Leaving out every picture, copy the lines of the data exactly, from the first through the line containing "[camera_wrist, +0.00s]".
[start]
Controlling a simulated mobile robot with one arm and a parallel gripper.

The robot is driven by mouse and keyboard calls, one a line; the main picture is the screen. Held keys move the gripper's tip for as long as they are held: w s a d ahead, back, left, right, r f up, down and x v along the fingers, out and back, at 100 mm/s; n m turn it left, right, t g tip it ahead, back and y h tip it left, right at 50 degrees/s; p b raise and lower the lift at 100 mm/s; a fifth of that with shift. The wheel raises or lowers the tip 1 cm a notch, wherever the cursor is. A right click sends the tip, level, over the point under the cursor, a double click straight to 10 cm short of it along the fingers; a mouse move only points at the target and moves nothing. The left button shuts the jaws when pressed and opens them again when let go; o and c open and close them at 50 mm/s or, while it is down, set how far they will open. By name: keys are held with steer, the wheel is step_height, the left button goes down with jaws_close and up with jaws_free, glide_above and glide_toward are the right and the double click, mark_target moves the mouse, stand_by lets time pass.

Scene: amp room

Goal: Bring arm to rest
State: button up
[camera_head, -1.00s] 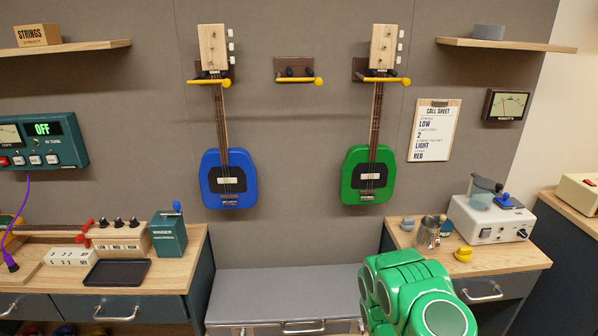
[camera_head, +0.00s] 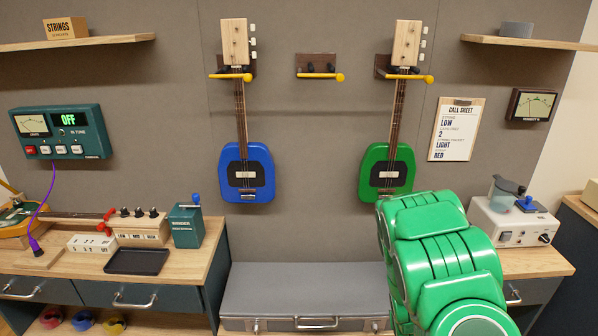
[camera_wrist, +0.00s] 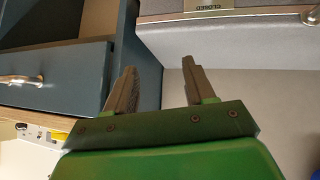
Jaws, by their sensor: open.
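My arm (camera_head: 435,250) is green and folded up at the lower right of the head view, in front of the right-hand bench. My gripper (camera_wrist: 160,85) shows in the wrist view with its two grey fingers apart and nothing between them. In that view a dark drawer cabinet (camera_wrist: 70,78) is at the left and a grey case (camera_wrist: 250,38) is at the top right. The gripper itself does not show in the head view, where the arm hides part of the right bench.
A blue guitar (camera_head: 246,172) and a green guitar (camera_head: 387,168) hang on the wall, with an empty hanger (camera_head: 317,66) between them. A grey case (camera_head: 300,290) sits low between the benches. The left bench holds a black tray (camera_head: 137,261). A grey machine (camera_head: 515,225) stands on the right bench.

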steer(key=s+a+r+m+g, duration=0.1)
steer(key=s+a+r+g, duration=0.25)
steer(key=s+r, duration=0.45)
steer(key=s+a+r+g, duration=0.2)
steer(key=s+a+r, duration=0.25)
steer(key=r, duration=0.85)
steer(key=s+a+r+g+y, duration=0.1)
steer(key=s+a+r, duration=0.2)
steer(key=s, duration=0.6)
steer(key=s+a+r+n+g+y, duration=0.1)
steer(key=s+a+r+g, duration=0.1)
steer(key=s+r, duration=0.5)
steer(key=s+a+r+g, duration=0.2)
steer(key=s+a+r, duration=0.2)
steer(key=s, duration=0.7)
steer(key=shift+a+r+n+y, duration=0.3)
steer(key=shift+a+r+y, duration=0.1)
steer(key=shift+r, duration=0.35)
[end]
FINAL RESULT:
Controlling a simulated mobile robot with one arm and a parallel gripper.

The robot is driven by mouse and keyboard calls, one a line; the main picture is the screen. Held keys move the gripper's tip for as long as they are held: w s a d ahead, back, left, right, r f up, down and x v along the fingers, out and back, at 100 mm/s; n m turn it left, right, t g tip it ahead, back and y h tip it left, right at 50 degrees/s; p b raise and lower the lift at 100 mm/s; a fifth of that with shift. The wheel raises or lowers the tip 1 cm a notch, wherever the cursor is. A right click sends the tip, level, over the point under the cursor, a double click straight to 10 cm short of it along the fingers; a mouse move only points at the target and moves nothing. The left button shuts the jaws when pressed and opens them again when let go; o and c open and close them at 50 mm/s or, while it is down, set how far they will open. By name: keys are held with steer, the wheel is step_height, the left button goes down with jaws_close and up with jaws_free, glide_above and glide_toward are the right and the double click, mark_target moves the mouse, stand_by lets time pass.

Scene: amp room

Goal: Bring arm to rest
State: button up
[camera_head, -1.00s] 
[camera_head, +0.00s] 
[camera_wrist, +0.00s] 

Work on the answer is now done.